== TO BE DONE ==
Look below for the line containing "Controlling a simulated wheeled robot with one" and the line containing "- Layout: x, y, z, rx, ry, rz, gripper"; repeat exactly those two lines and all lines between them, and nothing else.

== STORED RECORDS ==
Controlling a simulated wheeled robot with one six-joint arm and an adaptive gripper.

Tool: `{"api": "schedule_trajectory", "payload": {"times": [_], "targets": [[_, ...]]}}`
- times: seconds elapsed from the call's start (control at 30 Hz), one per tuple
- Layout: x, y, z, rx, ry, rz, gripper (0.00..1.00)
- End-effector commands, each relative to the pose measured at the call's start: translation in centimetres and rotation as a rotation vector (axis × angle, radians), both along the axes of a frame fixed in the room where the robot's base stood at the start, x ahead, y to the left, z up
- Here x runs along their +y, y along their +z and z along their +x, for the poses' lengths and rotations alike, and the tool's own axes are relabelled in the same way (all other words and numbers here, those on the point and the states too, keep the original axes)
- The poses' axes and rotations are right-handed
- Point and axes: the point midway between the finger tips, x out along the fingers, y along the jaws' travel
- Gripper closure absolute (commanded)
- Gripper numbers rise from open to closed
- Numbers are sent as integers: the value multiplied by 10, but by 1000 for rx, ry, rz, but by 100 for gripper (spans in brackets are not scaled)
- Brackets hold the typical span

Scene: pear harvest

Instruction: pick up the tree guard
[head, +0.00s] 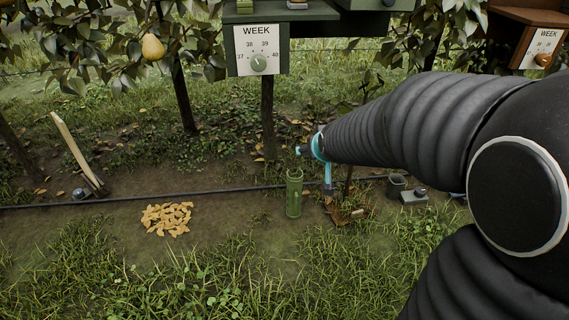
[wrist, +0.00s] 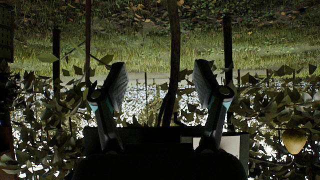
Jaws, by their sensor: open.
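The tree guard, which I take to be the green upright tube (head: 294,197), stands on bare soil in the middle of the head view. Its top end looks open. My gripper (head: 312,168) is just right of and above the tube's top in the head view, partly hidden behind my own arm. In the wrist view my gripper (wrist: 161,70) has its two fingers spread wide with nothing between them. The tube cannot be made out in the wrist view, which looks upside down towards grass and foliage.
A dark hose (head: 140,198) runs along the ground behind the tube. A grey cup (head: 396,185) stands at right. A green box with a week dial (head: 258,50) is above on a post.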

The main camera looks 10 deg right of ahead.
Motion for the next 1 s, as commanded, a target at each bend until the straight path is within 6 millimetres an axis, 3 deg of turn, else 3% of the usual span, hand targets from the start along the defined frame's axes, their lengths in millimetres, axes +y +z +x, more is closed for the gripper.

==

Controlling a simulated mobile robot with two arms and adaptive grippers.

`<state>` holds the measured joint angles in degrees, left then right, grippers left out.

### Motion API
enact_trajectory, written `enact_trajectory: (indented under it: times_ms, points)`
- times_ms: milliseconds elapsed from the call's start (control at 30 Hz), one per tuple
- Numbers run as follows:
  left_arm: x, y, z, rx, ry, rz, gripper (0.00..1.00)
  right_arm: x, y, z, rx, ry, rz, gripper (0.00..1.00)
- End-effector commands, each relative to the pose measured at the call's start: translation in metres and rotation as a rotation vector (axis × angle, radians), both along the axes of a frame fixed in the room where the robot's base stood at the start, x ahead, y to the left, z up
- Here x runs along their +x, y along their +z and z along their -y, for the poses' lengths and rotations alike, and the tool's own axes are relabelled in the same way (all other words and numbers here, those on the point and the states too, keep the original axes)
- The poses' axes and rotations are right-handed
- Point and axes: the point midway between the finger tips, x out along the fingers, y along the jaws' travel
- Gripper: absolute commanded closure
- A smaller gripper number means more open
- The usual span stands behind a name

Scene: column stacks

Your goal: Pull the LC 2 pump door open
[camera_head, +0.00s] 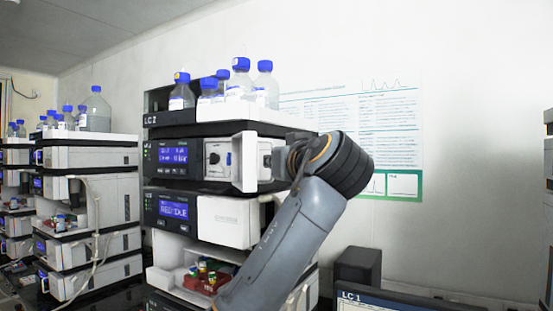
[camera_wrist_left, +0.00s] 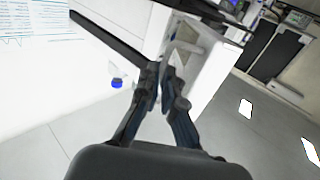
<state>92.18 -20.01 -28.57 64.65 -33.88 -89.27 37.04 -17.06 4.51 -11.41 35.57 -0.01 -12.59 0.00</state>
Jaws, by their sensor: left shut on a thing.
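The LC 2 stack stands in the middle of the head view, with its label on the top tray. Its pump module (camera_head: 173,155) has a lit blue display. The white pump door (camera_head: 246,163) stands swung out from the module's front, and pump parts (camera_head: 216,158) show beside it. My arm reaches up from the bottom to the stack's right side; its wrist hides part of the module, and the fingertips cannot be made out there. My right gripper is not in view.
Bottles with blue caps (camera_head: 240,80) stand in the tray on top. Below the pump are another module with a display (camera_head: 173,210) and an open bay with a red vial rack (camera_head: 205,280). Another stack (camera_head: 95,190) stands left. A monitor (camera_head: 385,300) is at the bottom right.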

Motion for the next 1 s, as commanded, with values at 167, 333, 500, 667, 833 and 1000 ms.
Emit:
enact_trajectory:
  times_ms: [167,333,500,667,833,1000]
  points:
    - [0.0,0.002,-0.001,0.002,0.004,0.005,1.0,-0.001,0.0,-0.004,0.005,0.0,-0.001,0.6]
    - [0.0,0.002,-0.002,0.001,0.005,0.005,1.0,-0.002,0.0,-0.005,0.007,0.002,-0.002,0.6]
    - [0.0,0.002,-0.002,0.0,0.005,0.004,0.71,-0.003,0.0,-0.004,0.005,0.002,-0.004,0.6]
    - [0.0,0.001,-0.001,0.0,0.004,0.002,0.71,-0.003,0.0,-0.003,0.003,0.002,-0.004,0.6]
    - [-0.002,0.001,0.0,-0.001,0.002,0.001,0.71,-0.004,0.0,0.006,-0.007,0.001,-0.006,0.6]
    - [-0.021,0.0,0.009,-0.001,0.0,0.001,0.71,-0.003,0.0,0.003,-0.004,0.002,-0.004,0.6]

* * *

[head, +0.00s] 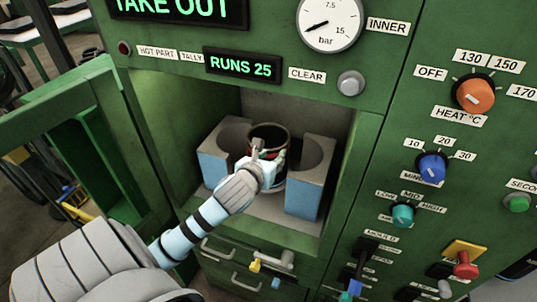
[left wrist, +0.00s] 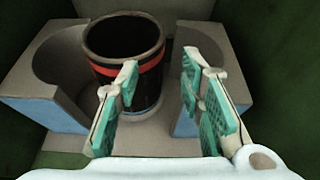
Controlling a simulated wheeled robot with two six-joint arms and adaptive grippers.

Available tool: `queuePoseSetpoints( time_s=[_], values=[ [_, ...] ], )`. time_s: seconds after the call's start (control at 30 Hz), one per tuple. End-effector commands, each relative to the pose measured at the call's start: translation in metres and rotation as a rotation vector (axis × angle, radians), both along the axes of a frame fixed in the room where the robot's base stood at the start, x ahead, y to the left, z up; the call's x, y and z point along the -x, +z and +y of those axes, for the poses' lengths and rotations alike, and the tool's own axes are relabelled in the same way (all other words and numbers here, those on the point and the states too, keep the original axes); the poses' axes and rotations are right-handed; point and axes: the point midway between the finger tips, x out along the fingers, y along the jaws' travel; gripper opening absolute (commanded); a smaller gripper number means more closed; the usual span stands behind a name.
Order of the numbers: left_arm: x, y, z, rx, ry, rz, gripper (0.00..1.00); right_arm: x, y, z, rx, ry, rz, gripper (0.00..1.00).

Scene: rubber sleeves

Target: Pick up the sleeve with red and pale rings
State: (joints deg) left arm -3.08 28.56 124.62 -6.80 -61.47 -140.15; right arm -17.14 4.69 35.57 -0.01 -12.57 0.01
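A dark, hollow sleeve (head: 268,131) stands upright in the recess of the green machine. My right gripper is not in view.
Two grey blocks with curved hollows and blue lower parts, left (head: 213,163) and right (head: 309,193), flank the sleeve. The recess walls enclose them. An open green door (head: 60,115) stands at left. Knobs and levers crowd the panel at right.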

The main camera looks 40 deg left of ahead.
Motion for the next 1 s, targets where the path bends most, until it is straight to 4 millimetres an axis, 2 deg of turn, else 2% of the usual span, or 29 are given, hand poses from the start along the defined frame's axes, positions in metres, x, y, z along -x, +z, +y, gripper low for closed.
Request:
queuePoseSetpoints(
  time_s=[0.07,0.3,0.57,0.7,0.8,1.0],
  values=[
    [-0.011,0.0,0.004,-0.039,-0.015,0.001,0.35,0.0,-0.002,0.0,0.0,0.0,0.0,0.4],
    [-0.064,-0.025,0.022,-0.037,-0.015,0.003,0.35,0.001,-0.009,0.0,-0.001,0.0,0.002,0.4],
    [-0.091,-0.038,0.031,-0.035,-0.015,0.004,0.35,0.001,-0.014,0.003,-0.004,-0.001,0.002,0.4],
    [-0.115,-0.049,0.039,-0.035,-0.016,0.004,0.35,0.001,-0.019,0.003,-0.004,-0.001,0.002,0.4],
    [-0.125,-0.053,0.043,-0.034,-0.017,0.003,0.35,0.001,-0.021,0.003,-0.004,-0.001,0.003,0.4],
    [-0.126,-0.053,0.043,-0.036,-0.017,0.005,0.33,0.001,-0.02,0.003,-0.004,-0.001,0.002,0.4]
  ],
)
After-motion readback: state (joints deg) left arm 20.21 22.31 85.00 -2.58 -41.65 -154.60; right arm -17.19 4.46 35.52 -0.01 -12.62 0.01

== RESULT ==
Controlling a simulated wheeled robot with one six-joint arm and an adaptive gripper.

Tool: `{"api": "schedule_trajectory", "payload": {"times": [_], "targets": [[_, ...]]}}`
- times: seconds elapsed from the call's start (control at 30 Hz), one per tuple
- Layout: x, y, z, rx, ry, rz, gripper (0.00..1.00)

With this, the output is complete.